▶ **SHORT EXERCISE**
Transcribe the listing exactly, leaving out every picture.

▶ **PROVIDED DATA**
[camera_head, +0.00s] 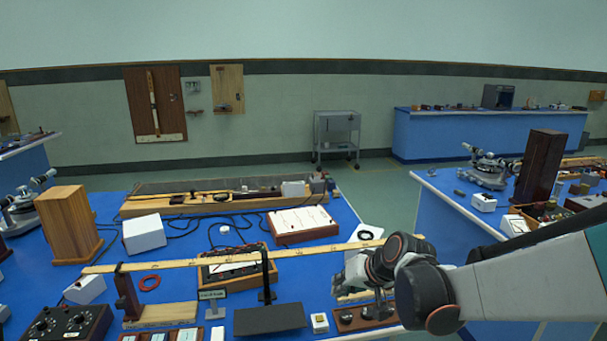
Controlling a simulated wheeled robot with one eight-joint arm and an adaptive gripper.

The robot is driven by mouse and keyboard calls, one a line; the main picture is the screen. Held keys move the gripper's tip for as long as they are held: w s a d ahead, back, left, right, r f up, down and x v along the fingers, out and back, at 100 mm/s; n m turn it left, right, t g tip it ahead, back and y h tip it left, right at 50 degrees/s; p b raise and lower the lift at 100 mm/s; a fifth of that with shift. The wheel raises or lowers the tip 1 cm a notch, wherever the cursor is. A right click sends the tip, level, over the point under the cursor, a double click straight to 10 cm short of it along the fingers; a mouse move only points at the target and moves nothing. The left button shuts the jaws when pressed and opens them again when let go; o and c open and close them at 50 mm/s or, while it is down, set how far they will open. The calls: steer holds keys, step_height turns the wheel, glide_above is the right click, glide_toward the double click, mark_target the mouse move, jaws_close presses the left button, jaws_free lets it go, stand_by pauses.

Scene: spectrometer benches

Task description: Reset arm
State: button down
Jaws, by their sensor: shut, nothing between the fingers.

▶ **ANSWER TO THE PROBLEM**
[camera_head, +0.00s] 
Controlling a simulated wheeled robot with one eight-joint arm and an adaptive gripper.

The robot is driven by mouse and keyboard calls, one a line; the main picture is the screen. Held keys move the gripper's tip for as long as they are held: w s a d ahead, back, left, right, r f up, down and x v along the fingers, out and back, at 100 mm/s; n m turn it left, right, t g tip it ahead, back and y h tip it left, right at 50 degrees/s; p b raise and lower the lift at 100 mm/s; a fifth of that with shift. The wheel raises or lowers the tip 1 cm a notch, wherever the cursor is. A right click sends the tip, level, over the point under the cursor, a double click straight to 10 cm short of it along the fingers; a mouse move only points at the target and moves nothing. The left button shuts the jaws when pressed and opens them again when let go; o and c open and close them at 50 mm/s or, while it is down, set how far they will open. The calls: steer holds keys, step_height turns the wheel, glide_above is the right click, glide_toward the double click, mark_target the mouse move, jaws_close presses the left button, jaws_free lets it go, stand_by pauses.

Scene: spectrometer benches

Task description: Reset arm
State: button down
Jaws, by their sensor: shut, nothing between the fingers.

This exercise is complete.